Tout cela signifie, en ce qui concerne la question chypriote, que les organismes habilités à rechercher une solution à un différend dont l’acception relève de façon catégorique de la paix et de la sécurité internationales, seront déterminés dans le cadre de décisions prises sous égide de l’ONU.
Une question d’ordre international
Selon l’ordre du monde dans lequel nous vivons, c’est ainsi qu’est déterminée l’approche d’un problème, sur la forme comme sur le fond. Cette situation juridico-politique induit une réalité juridique à laquelle doivent se conformer l’UE et ses membres. Il n’en demeure pas moins que les milieux européens n’ont de cesse de répéter, depuis le début, que seule l’ONU détient les clés essentielles d’une solution à Chypre. Je pense néanmoins, qu’au-delà d’une formulation de diplomate, il est désormais nécessaire que ce positionnement de l’UE prenne une dimension concrète au travers d’une position qui puisse être véritablement efficace.

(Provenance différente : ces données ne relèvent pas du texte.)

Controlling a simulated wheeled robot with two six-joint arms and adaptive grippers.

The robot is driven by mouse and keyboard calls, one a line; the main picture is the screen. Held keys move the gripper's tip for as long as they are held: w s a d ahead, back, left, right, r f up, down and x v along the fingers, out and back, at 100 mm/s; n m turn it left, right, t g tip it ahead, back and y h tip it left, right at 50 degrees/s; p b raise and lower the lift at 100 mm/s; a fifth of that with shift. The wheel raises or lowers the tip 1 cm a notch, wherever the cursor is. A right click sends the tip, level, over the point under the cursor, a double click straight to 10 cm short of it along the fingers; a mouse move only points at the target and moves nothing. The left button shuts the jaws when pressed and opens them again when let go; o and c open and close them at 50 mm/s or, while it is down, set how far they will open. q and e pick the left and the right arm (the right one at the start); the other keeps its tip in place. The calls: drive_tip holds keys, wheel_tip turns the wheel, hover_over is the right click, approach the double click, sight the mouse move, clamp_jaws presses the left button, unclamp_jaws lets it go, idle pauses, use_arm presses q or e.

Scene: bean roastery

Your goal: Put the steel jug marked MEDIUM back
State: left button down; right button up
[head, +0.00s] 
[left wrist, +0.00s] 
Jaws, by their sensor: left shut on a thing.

Dans la Charte de l’ONU, il est prévu qu’au cas où sur un même sujet un autre accord international venait à prévoir des dispositions différentes de celles prévues par la Charte, c’est la Charte qui doit être considérée comme supérieure et donc la disposition qu’elle contient, prise en compte (article 103).
En ce qui concerne la question chypriote, j’ai déjà précisé que nous n’avons jamais vu les organes de l’UE se fendre d’une déclaration qui irait à l’encontre des compétences de l’ONU. Dans ce cas, donc, comme il a été prévu dans le texte de la Charte de l’ONU, il n’est pas question d’une situation qui nécessiterait l’application d’une mesure aussi dure.
Ce dont il est question, en revanche, c’est la façon dont les Européens ont tendance, en faisant semblant d’ignorer cette réalité, à considérer un certain nombre de sujets relatifs à la question chypriote comme des problèmes ne relevant que du seul acquis communautaire et de son application. Mais une telle situation, comme elle ne semble pas en mesure d’invalider l’importance, le sens, le rôle et la compréhension de la règle concernant la prévalence de la Charte de l’ONU telle que je viens de le rappeler, impose de considérer également le cas chypriote sous cette optique (onusienne).
C’est la réalité que l’UE doit désormais envisager. On ne peut pas attendre que le point de vue d’une UE verrouillée sur l’extension et la libre circulation du marché soit dépourvu de toute information concernant les principes fondamentaux et les règles de l’environnement international dans lequel elle évolue comme on ne peut attendre que l’UE puisse développer à leur égard des politiques qui en infléchiraient l’interprétation.
Or, le ministre des affaires étrangères de l’administration grecque de Chypre, membre de l’UE, M.Yakovu, en utilisant cette approche superficielle de l’UE comme un avantage, peut se permettre de feindre de ne pas considérer le plan d’action d’Ankara (et par là les responsabilités de l’ONU) en parlant de « ce que la Turquie a comme responsabilité vis-à-vis de l’UE ».
La capacité qu’aura l’UE de développer puis d’appuyer une position concernant une solution à la question chypriote sous égide de l’ONU est en fait liée à la question de savoir dans quelle mesure elle peut endosser le costume de puissance globale.
Le cœur voudrait que l’UE, ses membres et ses sociétés puissent faire preuve de la clairvoyance nécessaire à leur faire distinguer tout ce que pourrait entraîner comme conséquences positives le fait de considérer la question chypriote sous un angle élargi.